GREG ALLEN: I'm Greg Allen in Cocoa Beach. Florida Democratic Senator Bill Nelson says he told President Obama he was coming to a hostile environment to deliver his NASA speech, and he was right.

In the two months since the White House announced it was canceling the successor program to the space shuttle, Constellation, the outcry from communities and elected officials in Florida has steadily grown. Senator Nelson says the president heard those concerns, and that's why he announced yesterday some key changes to his NASA plan, including saving part of the Constellation Program.

Senator BILL NELSON (Democrat, Florida): Not only are we now having destinations and timetable to go out and explore the cosmos, but we now have the speeding up of a heavy-lift vehicle and we have the restructuring of the Constellation program.

Mr. FRANK DIBELLO (President, Space Florida): I think it's a major step in the right direction.

ALLEN: Frank DiBello is the president of Space Florida, a state-funded group dedicated to building the aerospace industry here. President Obama, he believes, will help Florida continue its preeminent role in the nation's space program.

The plan spends $2 billion upgrading launch facilities at the Kennedy Space Center and makes it a center of commercial manned space flight activities. The president has taken heat for not having a clear mission or destination for the space program. He tried yesterday to remedy that, talking about possible future missions that would land astronauts on an asteroid and eventually Mars.

Canceling most of the troubled Constellation Program, Dibello says, frees up the dollars to begin the work that will make those missions possible.

Mr. DIBELLO: I think what they've done is to take a strategic pause, and it's not an abandonment, it's a strategic pause in the way that they're approaching human space flight and to really invest the money to develop the technologies that will get us there in the future.

ALLEN: While the president won over some with his revised vision for NASA, he hasn't convinced everyone here, including Florida Congressman Bill Posey, a Republican who represents many space industry workers.

Congressman BILL POSEY (Republican, Florida): This is not a new plan. This is essentially the same plan that was laid out in February. They just added a new cover sheet, used a new font, added a couple footnotes.

ALLEN: Posey and other members of Congress, both Democrats and Republicans, are sponsoring bills that would speed up Constellation, the program the president now wants to downsize, and extend the life of the space shuttle until its successor is ready to go. The White House clearly has some negotiation to do with Congress before it can put the president's vision for NASA into action.

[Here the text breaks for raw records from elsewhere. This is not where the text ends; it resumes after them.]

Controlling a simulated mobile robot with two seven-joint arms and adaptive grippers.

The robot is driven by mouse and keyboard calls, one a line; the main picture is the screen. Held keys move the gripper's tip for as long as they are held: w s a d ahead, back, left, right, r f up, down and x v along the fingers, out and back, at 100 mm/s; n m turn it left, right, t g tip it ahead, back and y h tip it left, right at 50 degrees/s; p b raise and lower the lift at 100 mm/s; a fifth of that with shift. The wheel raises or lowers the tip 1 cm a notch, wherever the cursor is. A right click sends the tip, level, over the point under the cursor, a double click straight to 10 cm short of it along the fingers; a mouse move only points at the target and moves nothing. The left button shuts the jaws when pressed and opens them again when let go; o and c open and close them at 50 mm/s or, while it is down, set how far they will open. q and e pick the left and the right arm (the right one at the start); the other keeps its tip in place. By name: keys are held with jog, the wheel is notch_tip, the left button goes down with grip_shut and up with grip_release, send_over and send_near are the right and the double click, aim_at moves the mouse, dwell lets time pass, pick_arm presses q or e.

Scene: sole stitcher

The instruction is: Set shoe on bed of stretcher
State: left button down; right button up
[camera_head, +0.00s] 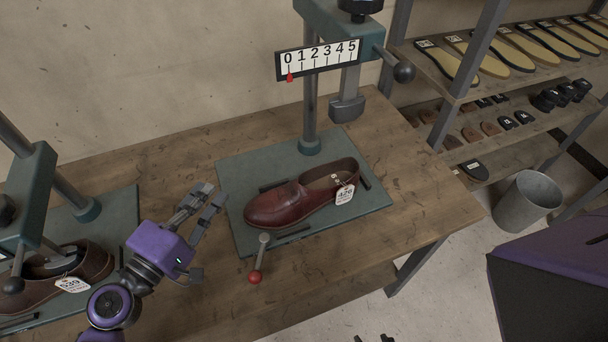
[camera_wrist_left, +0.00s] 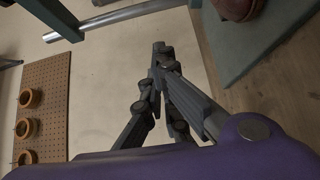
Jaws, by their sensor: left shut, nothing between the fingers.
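A dark red loafer (camera_head: 290,205) with a white tag reading 426 (camera_head: 345,194) lies on the green bed (camera_head: 240,180) of the right-hand press, sole down, toe to the left. My left gripper (camera_head: 214,196) is just left of that bed, apart from the shoe. Its fingers are shut and empty in the left wrist view (camera_wrist_left: 158,50). The toe of a reddish shoe (camera_wrist_left: 238,8) shows at the top of the wrist view. A purple part of mine is at the right of the head view, but no right gripper shows.
A second press bed (camera_head: 118,212) with a brown shoe (camera_head: 92,262) is at left. A red-knobbed lever (camera_head: 255,276) stands at the front of the right bed. A 0-to-5 scale (camera_head: 318,60) hangs above. Shelves of soles (camera_head: 520,50) and a metal bin (camera_head: 525,203) are at right.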

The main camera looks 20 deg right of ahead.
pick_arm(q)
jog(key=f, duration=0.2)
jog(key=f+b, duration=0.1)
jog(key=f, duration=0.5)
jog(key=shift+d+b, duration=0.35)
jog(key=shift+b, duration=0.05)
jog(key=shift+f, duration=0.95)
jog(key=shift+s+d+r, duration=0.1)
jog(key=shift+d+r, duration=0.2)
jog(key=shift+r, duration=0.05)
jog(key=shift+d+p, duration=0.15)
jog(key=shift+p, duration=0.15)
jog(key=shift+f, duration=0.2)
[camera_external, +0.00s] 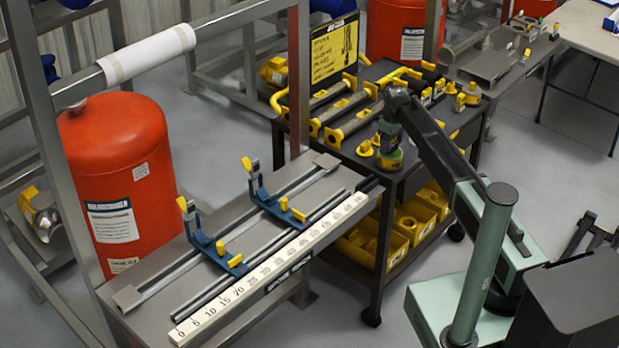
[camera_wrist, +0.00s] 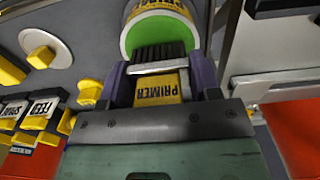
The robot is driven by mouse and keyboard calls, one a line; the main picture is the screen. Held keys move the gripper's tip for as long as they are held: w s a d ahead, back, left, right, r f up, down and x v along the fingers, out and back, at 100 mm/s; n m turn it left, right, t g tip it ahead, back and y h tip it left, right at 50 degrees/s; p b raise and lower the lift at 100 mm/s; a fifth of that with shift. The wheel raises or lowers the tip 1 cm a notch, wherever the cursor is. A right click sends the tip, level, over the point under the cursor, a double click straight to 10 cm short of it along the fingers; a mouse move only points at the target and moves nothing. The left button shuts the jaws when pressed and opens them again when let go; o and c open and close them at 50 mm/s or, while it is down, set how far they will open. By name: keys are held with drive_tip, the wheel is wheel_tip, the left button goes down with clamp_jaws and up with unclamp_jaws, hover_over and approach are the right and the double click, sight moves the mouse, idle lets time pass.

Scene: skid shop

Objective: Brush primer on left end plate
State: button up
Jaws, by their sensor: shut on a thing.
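My gripper (camera_wrist: 160,88) is shut on a brush with a yellow block (camera_wrist: 158,91) marked PRIMER, a pale metal band and black bristles. In the wrist view the bristles lie in front of the green face of a can (camera_wrist: 132,37) with a yellow PRIMER label. I cannot tell whether they touch it. In the external view my gripper (camera_external: 389,136) is over the left part of the dark cart, above the can (camera_external: 390,162); the brush is not clear there. A flat grey plate (camera_external: 128,298) at the bench rail's left end may be the left end plate.
The steel bench (camera_external: 155,325) carries rails, two blue clamps (camera_external: 208,245) with yellow handles and a white ruler (camera_external: 265,270). Yellow-ended tools and fittings crowd the cart (camera_external: 400,185). An orange tank (camera_external: 120,170) and steel frame posts (camera_external: 300,75) stand beside the bench.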

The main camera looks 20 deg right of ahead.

In the meantime, for communities on the space coast, from Titusville to Melbourne, whose economies depend on Cape Canaveral, there's much in the president's plan to like - a promise that 4,500 space jobs will be created, and what Lisa Rice is most excited about, a $40 million fund for economic development and job training. Rice is the head of the Brevard Workforce Board. She says that money will be important in luring to the area private aerospace companies and the jobs they'll create.

Ms. LISA RICE (Brevard Workforce Board): I see opportunities for us. My only concern right now is how fast will those opportunities come to us, because if it's two or three years from now, the workforce won't stay around. They can't.

ALLEN: One thing that hasn't changed much here on the space coast is the atmosphere of uncertainty. While Congress and the White House deliberate, the post-shuttle future is fast approaching. After Discovery lands next week, there are only three more missions before the space shuttle is retired for good.

Greg Allen, NPR News, Cocoa Beach.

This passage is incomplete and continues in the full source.